Cllr E Seward asked whether a change of Prime Minister was likely to instigate a relaxation of the regime around nutrient neutrality. Cllr Brown replied that it had been suggested that it was caused by Brussels red tape – which was not true. It was a ruling from the European Court of Human Rights (ECHR) and any challenge to this would probably not succeed.
Cllr N Lloyd asked whether there was an intention to update the public who had responded to the section 19 consultation on the current situation. Cllr Brown replied that there would be a report collating all of the responses to the next meeting of the Working Party in October.
Cllr W Fredericks said that developers were getting increasingly concerned about the delay to the Local Plan and the impact on housing delivery.
4. Net Zero Strategy and Action Plan
The Climate & Environmental Policy Manager summarised the report. She began by explaining that the focus had been undertaken on putting all the governance procedures in place.
She then spoke about recent successes, including the launch of an animation which had reached 22k people and the huge amount of work which had been done in relation to Greenbuild 202. The satellite and online events that had been held in the run-up to the live event had been very well attended. Unfortunately, the main event had been cancelled following the death of her Majesty the Queen and the team was now reviewing the format of Greenbuild for the future.
She then outlined key projects that had been prioritised for the team. These included identifying Council owned assets for decarbonisation. A new surveyor with experience in this sector had recently been recruited. There had also been discussions with tenants in these buildings on energy saving options. The Council’s temporary housing stock had been identified as an area where action could be taken quickly – particularly for lighting and energy efficiency. She added that the installation of LED lighting throughout the main council offices was progressing well.

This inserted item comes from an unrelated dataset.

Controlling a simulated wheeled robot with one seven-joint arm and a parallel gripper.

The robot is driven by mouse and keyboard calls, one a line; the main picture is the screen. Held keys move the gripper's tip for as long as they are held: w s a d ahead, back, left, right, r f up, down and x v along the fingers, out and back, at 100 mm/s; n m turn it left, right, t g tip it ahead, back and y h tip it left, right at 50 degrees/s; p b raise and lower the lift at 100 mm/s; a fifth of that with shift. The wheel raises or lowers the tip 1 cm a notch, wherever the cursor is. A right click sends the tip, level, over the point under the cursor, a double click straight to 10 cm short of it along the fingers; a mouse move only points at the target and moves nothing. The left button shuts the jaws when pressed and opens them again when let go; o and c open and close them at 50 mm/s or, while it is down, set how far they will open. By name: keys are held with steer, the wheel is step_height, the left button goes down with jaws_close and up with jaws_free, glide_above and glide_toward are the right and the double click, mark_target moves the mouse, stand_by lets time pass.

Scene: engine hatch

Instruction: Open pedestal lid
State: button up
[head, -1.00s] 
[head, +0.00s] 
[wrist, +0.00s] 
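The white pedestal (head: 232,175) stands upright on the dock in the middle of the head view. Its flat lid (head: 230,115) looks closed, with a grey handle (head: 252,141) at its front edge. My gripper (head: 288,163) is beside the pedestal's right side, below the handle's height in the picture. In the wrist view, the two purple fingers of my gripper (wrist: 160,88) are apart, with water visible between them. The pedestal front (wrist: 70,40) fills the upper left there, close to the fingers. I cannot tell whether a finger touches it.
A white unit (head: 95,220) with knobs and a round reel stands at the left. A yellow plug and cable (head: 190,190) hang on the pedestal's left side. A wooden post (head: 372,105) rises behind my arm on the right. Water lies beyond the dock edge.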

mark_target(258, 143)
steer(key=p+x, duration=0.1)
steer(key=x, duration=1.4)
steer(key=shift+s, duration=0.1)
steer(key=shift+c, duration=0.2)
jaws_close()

The Chairman commented that it was very disappointing that Greenbuild had been cancelled. He then asked about the Council’s carbon footprint. He was concerned that an increase in travel to the office and the purchase of more temporary accommodation, could have a negative impact on attempts to reduce the carbon footprint. He added that Bristol City Council worked in partnership with a company to deliver carbon reduction projects and wondered whether this was worth exploring in the future. The Climate & Environmental Policy Manager replied that there were several companies that would undertake this sort of work on the Council’s behalf.

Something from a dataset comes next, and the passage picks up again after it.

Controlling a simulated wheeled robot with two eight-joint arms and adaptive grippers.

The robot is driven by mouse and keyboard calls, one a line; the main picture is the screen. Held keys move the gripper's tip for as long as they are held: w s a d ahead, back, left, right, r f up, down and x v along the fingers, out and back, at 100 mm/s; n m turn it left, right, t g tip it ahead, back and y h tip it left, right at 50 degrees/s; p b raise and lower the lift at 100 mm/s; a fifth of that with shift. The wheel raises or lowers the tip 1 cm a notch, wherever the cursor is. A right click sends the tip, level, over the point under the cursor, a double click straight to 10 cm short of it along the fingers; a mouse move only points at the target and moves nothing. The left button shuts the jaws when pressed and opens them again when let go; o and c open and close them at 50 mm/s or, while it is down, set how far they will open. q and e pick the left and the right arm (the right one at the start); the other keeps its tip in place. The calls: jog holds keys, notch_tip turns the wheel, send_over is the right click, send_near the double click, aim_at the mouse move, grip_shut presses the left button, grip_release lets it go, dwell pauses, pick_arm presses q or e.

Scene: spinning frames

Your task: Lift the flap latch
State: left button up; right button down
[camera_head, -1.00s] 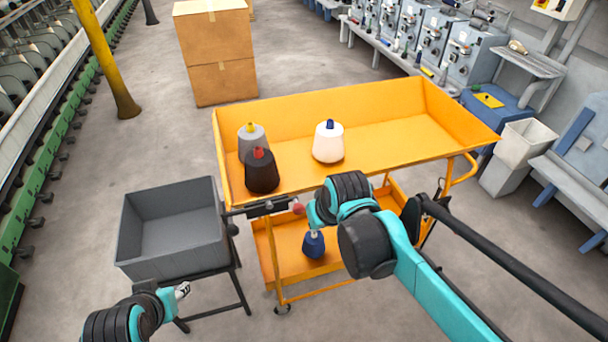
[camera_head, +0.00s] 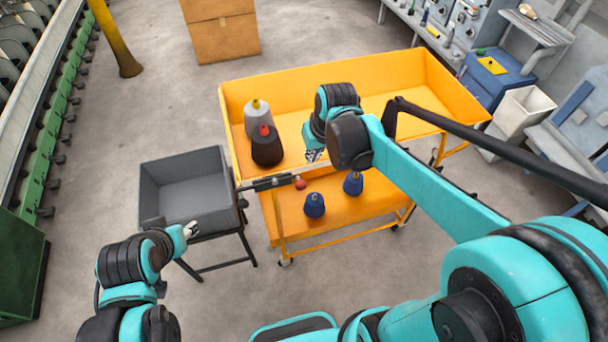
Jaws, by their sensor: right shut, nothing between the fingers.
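The dark latch bar (camera_head: 268,183) with a red knob (camera_head: 300,184) at its right end lies along the near edge of the orange cart (camera_head: 245,192). It looks roughly level. My right gripper (camera_head: 314,156) is shut and empty, at the near edge of the cart's upper tray, just above and behind the red knob in the picture. It appears apart from the knob. My left gripper (camera_head: 191,229) is at the front of the grey bin, left of the latch bar; its fingers are too small to read. My right wrist hides part of the upper tray.
A grey bin (camera_head: 190,190) on a stand is left of the cart. A cardboard box (camera_head: 222,35) is behind.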

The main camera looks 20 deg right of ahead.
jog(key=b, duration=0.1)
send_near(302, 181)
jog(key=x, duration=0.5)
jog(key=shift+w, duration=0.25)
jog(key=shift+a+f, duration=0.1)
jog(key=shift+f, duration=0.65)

Cllr N Lloyd said that it was possible that the Council’s carbon footprint would go up over the current four year administration. A carbon busting project was needed now to address this issue. He added that the focus of the team had been on organising Greenbuild and now the emphasis switched to tree planting. It was a small team and this impacted heavily on resource. Corporate backing was now needed to address climate change. A consistent approach to addressing basic issues such as screens left on in the office, heaters under desks and the encouragement of car sharing. He said he was very concerned indeed that not enough was being done. The Chairman said that he shared his concerns and more resources must be directed to addressing the issue.

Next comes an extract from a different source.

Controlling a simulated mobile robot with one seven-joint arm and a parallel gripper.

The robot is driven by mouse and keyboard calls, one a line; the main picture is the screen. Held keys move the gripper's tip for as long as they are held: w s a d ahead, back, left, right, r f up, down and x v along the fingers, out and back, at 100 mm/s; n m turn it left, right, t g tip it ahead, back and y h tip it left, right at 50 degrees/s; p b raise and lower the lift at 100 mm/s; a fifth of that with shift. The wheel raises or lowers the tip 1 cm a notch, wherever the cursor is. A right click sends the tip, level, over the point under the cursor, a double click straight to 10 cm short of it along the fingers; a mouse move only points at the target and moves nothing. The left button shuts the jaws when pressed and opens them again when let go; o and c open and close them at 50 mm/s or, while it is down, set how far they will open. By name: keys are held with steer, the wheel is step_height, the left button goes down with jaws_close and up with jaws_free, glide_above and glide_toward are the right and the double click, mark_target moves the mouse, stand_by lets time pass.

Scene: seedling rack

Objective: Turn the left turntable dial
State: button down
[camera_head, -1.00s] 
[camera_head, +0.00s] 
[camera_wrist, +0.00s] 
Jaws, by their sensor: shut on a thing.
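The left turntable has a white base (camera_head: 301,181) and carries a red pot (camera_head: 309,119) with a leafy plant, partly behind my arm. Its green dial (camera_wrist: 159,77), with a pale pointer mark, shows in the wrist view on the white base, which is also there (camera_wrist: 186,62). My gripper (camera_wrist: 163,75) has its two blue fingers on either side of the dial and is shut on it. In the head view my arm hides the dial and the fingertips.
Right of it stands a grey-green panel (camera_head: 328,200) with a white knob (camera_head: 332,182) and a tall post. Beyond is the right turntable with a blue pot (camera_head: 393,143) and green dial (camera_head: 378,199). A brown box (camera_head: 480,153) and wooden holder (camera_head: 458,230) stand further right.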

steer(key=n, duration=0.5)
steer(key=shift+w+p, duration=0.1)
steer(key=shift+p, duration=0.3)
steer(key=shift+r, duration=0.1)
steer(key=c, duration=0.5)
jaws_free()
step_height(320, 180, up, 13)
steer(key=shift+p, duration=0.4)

Cllr R Kershaw asked whether the Government business grant scheme for energy support applied to the Council. He added that until there was funding available to help insulate housing stock, he could not see that it was feasible for the Council to undertake this work. Cllr Lloyd replied that South Cambridgeshire DC had a large housing stock and they had an insulation programme in place which was very effective and which would have a significant impact on their carbon footprint. He agreed that more support was needed from the Government but he was genuinely concerned that if the Council did not act soon, it would not make any progress. He highlighted that the Council still had several diesel vehicles in its fleet. It wasn’t good enough.
Cllr E Seward commented that the Council had a strategy but was open to the challenge that not enough was being done. He said that it was important that each project was clearly set out and any costs highlighted and budgeted for. A clear programme for the next 3 -4 years was imperative. He referred to the installation of LED lighting and suggested that members were updated on the project and the savings made.
Cllr W Fredericks said that there were several local building firms that were seeking to become qualified as installers for energy efficiency schemes. She suggested that the Council could assist with promoting training for this and encouraging more builders to undertake the relevant qualifications.
5. The Reef Leisure Centre, Sheringham
In the absence of the Assistant Director for Sustainable Growth, the Chief Executive provided an update. He said that there was a new Project Manager due to be appointed shortly and it was anticipated that the Project Completion Review would be their first substantive piece of work.
Cllr Gay, Portfolio Holder for Leisure, said that she had contacted the Chief Executive on 29th July outlining her concerns that there was no sign-off for the project and the finances had not yet been concluded. She said that she understood that the Assistant Director for Sustainable Growth was going to write a letter to the contractors, Metnor, for the Chief Executive to sign requesting that the accounts were closed down. She had not received an update at all since the end of July. She agreed it was important to have a final project report.
The Chief Executive said that a new project manager had been appointed since he last met with Cllr Gay. Regarding the letter, he said that the Assistant Director for Sustainable Growth had told him that there would not be a final account until 12 months after the project was completed and therefore no letter had been sent.
Cllr Gay sought reassurance that the Council would not be put at risk by not having settled the final account. The Chief Executive replied that the Assistant Director for Sustainable Growth had informed him that it was standard practice to wait for 12 months to allow for any defects to occur and be dealt with under warranty.
Cllr Gay then said that the Overview & Scrutiny Committee had twice requested attendance from herself and the Assistant Director for Sustainable Growth to provide an update. She had advised them that there was nothing to update the committee on yet. She asked whether she should inform them that they should wait until the project review report was completed. The Chief Executive agreed, saying that it would come to Cllr Gay first and would then go to Overview & Scrutiny Committee for discussion. He advised Cllr Gay that the project review report should be ready by the end of the year and should be able to go to the Committee on 11th January 2023.
The Climate & Environmental Policy Manager said that there had been some correspondence regarding the settling of the final account for the Reef. It would be a year old at the start of November. There were some outstanding issues regarding the performance of the pool which needed to be resolved. The final Sport England funding also needed to be drawn down. Cllr Gay thanked her for the update, particularly as she had moved into a different role now.